Saímos do humor negro do Ennis para logo a seguir termos a narrativa poética do mestre Kent Williams. Ele nos coloca diante do desaparecimento de uma mulher e vai contando de trás para a frente o que realmente aconteceu. A arte dele tem um estilo bem peculiar e próprio que somente o Williams é capaz de entregar. Além disso, ele foi o responsável pelos roteiros. O Dom da Amizade faz a gente ter lampejos desse estilo de narrativa que eu li em Blood, publicado pelo Pipoca & Nanquim. Gosto de como o Kent transforma as páginas em aquarelas onde letras e desenhos se mesclam para formar algo com múltiplas interpretações. Será que a pessoa que vive ao nosso lado é tão inocente como achamos ser? E se ela foi a responsável por aquilo que nos destruiu completamente?

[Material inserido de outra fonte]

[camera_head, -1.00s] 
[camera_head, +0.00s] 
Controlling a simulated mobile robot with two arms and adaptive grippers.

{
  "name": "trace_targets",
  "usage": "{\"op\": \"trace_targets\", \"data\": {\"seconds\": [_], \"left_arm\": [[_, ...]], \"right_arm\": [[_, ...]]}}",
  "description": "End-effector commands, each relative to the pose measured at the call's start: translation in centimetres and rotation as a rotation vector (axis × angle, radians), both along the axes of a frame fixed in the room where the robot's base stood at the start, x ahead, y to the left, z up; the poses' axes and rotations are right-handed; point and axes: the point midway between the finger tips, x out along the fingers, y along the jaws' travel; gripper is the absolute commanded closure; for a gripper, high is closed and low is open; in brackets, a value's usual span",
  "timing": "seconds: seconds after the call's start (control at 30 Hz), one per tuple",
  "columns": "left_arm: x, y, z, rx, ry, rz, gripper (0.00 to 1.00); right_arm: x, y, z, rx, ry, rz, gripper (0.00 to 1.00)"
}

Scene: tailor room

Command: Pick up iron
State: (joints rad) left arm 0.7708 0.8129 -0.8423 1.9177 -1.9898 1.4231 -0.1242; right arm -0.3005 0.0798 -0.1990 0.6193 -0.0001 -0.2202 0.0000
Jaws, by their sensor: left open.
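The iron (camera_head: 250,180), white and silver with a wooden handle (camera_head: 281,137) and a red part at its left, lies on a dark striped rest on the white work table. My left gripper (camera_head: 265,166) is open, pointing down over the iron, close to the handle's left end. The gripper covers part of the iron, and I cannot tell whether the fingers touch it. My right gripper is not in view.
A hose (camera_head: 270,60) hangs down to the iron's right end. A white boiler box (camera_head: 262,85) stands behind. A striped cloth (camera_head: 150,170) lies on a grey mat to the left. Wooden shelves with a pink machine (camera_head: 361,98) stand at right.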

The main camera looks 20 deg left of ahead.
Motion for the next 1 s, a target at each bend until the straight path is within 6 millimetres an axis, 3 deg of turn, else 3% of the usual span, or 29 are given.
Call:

Impossível não falar de Parada, com roteiros de Devin Grayson e a arte do incrível Phil Jimenez. Ele nos coloca diante de um pai revoltado porque o filho o obriga a levá-lo em uma parada gay. O pai tenta fazer o filho desistir desta "vida". Logo logo percebemos que ele é um hipócrita e que já teve relacionamentos homossexuais. Mas, para agradar uma sociedade que exige outra postura dele, acabou enterrando sua opção sexual em um armário e fingindo ser quem ele não é. A narrativa é muito simbólica mostrando como essa couraça que ele criou vai se despedaçando pouco a pouco diante das pessoas com quem ele se envolveu. As hipocrisias vão se somando uma a uma até que o personagem é despido dela. O que sobra você vai conferir na narrativa. Uma ótima metáfora sobre o quanto buscamos agradar algo que nem sempre queremos. Trancar nosso verdadeiro eu dentro de um baú e trancar a chave.
Como podem ver, é até possível encontrar boas histórias no meio dessa coletânea. Mas, são muito poucas para todas as outras que você não é capaz de se empolgar. Das vinte e quatro histórias que tem nesse primeiro volume, eu gostei de umas 5 ou 6. É muito pouco. E a qualidade da arte é bem questionável em algumas delas. Para mim, não vale a pena eu indicar a menos que vocês sejam fãs de algum dos roteiristas ou artistas da coletânea e desejam de todas as formas ler o material aqui. No mais, passem longe.